**WHAT IS NEEDED:**
In the records below, find the line with "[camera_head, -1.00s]" and repeat it and every line after it, exactly, without any pictures.

**RECORDS SHOWN:**
* begin *

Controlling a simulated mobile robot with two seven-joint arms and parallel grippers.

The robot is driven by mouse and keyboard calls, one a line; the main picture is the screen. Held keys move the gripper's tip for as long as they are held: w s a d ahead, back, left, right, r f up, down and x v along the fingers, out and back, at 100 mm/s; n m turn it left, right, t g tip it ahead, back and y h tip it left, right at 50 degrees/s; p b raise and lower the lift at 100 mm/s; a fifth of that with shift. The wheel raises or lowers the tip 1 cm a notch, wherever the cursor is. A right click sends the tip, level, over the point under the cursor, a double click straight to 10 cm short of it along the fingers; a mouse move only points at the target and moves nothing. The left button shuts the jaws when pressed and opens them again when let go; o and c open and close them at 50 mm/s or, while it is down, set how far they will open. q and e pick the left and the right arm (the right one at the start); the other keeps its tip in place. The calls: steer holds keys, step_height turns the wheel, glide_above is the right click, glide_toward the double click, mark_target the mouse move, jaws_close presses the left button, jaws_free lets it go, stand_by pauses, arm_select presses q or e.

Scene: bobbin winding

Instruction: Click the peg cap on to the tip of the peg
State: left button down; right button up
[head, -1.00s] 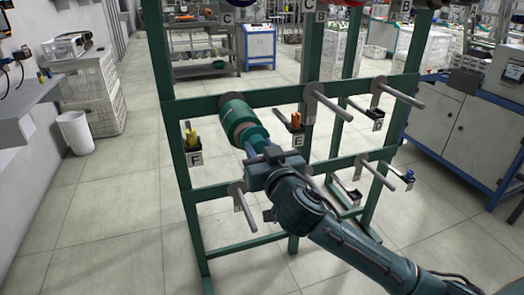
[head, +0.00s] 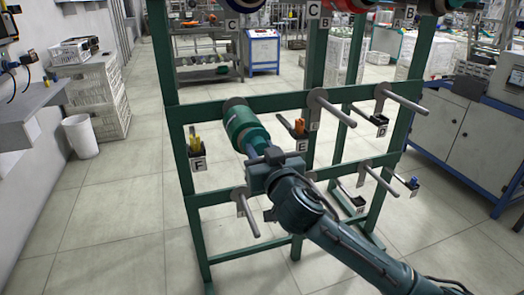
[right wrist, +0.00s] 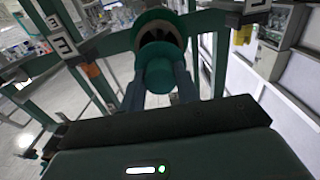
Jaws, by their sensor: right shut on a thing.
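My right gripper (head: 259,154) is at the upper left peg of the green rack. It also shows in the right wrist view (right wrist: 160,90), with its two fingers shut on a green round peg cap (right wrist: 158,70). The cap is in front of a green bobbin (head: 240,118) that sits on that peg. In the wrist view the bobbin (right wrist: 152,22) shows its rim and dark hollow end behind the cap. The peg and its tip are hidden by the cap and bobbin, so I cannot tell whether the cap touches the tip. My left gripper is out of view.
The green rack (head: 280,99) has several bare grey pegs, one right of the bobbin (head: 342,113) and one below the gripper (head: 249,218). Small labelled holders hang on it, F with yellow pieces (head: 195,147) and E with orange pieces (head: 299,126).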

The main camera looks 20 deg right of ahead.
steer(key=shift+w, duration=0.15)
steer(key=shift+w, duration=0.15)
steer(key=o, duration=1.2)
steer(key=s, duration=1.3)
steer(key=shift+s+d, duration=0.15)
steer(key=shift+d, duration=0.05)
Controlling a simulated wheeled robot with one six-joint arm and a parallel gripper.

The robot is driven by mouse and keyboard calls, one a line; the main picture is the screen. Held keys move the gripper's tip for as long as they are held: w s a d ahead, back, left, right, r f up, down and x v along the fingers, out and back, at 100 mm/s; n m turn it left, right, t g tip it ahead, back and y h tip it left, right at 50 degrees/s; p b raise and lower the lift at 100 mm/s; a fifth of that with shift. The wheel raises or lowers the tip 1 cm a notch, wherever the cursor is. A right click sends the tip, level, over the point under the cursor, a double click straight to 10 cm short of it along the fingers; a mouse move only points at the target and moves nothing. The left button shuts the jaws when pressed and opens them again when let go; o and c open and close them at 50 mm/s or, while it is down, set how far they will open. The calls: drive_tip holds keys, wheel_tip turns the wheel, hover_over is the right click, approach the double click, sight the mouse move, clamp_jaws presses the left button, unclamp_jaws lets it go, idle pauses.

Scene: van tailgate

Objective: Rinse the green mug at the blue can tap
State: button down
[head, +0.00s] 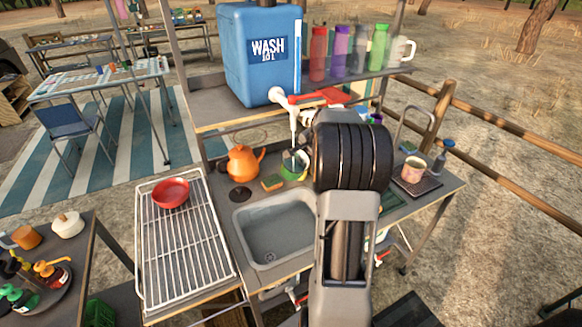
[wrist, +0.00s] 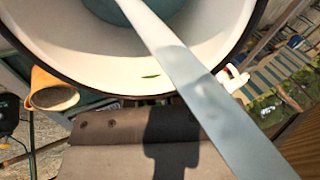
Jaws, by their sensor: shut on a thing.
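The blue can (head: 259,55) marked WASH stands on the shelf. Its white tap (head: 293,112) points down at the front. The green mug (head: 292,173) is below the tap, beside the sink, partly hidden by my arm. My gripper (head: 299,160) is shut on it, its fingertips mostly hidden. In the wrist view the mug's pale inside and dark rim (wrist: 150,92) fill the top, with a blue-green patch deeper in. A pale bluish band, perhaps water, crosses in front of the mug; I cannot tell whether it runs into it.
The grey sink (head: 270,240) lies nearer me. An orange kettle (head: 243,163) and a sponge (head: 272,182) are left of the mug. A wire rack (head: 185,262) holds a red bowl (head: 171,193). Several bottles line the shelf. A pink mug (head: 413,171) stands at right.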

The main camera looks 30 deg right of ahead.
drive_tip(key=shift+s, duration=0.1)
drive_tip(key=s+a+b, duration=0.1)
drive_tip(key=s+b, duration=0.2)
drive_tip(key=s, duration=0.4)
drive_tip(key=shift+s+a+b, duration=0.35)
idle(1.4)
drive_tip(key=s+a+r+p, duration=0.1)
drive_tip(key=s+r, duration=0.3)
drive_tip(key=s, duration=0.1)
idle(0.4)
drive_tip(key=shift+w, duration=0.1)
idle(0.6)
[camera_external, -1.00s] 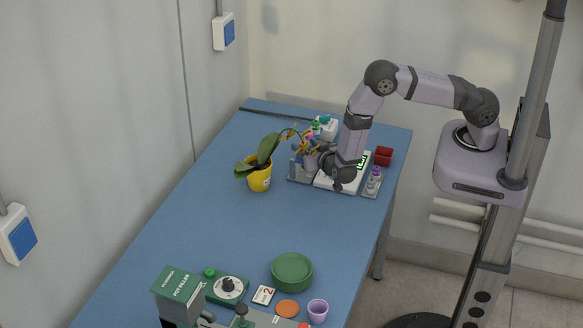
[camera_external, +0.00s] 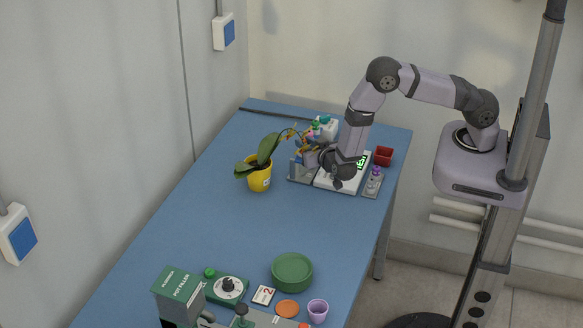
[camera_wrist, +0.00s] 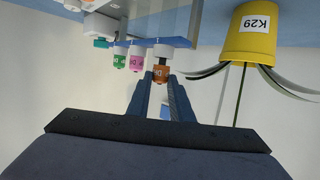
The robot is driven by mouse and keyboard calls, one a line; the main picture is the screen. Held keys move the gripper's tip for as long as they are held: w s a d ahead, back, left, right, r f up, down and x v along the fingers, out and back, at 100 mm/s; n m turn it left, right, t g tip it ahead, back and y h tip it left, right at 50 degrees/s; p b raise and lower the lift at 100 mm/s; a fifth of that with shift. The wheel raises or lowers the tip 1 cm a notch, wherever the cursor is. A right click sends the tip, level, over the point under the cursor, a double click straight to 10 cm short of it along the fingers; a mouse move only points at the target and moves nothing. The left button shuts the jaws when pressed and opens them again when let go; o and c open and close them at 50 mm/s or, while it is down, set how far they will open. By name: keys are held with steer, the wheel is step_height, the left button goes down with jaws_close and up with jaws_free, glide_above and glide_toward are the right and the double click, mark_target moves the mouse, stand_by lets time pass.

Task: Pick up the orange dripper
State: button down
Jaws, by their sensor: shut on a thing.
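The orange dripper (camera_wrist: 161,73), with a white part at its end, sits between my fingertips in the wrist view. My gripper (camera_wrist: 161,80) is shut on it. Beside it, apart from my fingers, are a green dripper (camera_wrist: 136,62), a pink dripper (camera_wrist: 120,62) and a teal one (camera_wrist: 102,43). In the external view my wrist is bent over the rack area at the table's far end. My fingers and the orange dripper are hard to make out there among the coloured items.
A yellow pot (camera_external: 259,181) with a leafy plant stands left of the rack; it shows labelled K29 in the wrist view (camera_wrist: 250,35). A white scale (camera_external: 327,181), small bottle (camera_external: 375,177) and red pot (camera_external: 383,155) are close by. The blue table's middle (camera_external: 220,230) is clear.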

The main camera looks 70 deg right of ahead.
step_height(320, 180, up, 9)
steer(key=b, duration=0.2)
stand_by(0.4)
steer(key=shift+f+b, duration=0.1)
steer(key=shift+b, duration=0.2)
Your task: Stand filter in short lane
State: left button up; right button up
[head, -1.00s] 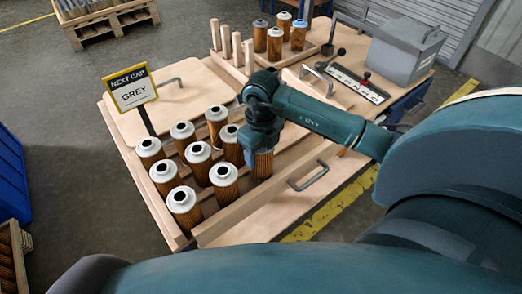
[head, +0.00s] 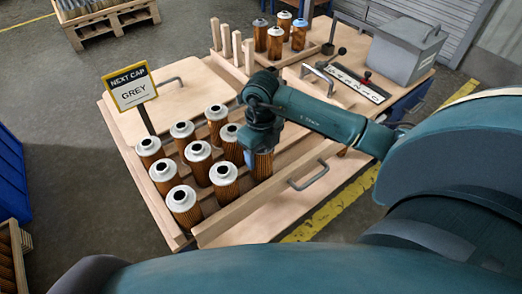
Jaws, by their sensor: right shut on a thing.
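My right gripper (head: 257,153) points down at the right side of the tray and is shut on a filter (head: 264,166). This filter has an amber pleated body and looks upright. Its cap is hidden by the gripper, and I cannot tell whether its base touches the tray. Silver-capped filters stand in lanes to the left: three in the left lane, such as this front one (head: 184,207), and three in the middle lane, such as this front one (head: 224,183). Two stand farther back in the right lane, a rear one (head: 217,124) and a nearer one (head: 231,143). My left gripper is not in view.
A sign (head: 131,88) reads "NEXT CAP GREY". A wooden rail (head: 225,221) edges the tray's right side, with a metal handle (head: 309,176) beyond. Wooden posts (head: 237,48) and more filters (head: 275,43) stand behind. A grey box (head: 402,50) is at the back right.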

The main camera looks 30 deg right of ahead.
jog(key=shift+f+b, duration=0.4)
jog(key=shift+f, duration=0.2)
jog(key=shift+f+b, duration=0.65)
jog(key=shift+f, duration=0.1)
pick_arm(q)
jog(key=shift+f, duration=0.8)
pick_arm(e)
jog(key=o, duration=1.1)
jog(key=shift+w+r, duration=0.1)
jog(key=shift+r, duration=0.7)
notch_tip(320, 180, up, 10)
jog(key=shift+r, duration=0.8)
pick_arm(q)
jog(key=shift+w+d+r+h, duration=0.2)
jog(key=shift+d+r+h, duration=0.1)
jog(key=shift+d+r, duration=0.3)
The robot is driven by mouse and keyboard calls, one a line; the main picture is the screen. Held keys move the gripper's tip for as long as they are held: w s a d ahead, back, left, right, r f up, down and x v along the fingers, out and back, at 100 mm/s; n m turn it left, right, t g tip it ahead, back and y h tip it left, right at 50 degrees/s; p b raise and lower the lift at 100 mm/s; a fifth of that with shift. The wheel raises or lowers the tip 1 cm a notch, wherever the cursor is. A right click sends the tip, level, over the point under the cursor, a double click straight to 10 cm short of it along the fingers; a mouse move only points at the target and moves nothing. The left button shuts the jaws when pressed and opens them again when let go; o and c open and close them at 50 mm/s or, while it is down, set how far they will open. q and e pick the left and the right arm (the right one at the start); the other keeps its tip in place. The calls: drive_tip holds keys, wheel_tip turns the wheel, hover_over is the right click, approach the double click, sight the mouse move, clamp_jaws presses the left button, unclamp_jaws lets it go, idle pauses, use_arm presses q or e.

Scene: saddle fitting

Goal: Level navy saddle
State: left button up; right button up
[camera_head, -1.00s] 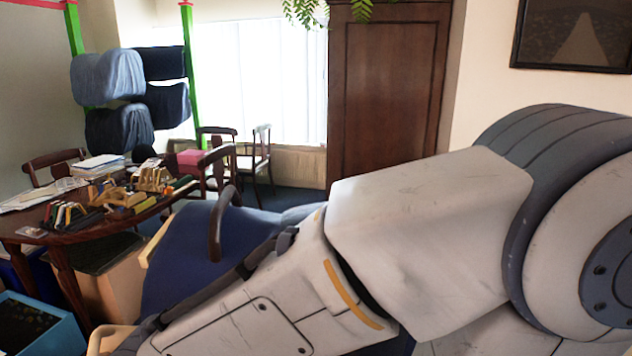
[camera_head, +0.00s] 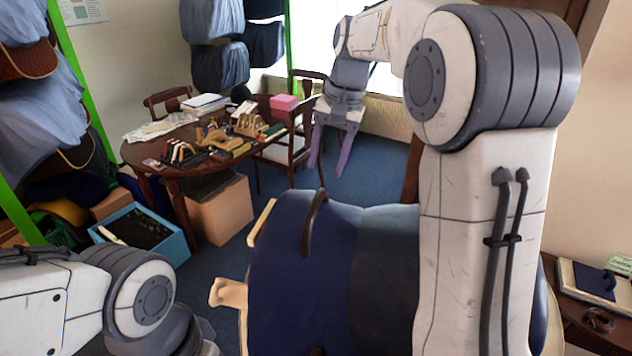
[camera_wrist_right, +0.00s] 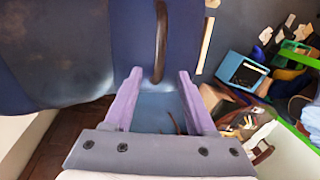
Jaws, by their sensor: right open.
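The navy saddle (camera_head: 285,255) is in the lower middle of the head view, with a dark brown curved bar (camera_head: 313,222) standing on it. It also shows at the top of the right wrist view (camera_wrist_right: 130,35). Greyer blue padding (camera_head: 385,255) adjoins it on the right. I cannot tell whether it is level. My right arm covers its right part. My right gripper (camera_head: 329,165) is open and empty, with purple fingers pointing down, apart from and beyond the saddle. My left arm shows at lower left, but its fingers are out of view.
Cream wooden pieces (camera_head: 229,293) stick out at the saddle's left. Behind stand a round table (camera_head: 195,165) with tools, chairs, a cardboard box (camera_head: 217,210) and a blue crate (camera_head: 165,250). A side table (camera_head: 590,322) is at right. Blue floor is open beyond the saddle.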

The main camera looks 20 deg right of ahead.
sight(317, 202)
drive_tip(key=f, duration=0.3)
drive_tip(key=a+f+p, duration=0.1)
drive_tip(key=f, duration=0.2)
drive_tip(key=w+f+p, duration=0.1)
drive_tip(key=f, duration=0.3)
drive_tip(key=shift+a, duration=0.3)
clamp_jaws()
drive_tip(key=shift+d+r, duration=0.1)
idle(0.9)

* end *

**THE RESPONSE:**
[camera_head, -1.00s] 
[camera_head, +0.00s] 
[camera_wrist_right, +0.00s] 
Jaws, by their sensor: right open.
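The navy saddle (camera_head: 285,255) is in the lower middle of the head view, with a dark brown curved bar (camera_head: 313,222) standing on it. It also shows at the top of the right wrist view (camera_wrist_right: 130,35). Greyer blue padding (camera_head: 385,255) adjoins it on the right. I cannot tell whether it is level. My right arm covers its right part. My right gripper (camera_head: 329,165) is open and empty, with purple fingers pointing down, apart from and beyond the saddle. My left arm shows at lower left, but its fingers are out of view.
Cream wooden pieces (camera_head: 229,293) stick out at the saddle's left. Behind stand a round table (camera_head: 195,165) with tools, chairs, a cardboard box (camera_head: 217,210) and a blue crate (camera_head: 165,250). A side table (camera_head: 590,322) is at right. Blue floor is open beyond the saddle.

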The main camera looks 20 deg right of ahead.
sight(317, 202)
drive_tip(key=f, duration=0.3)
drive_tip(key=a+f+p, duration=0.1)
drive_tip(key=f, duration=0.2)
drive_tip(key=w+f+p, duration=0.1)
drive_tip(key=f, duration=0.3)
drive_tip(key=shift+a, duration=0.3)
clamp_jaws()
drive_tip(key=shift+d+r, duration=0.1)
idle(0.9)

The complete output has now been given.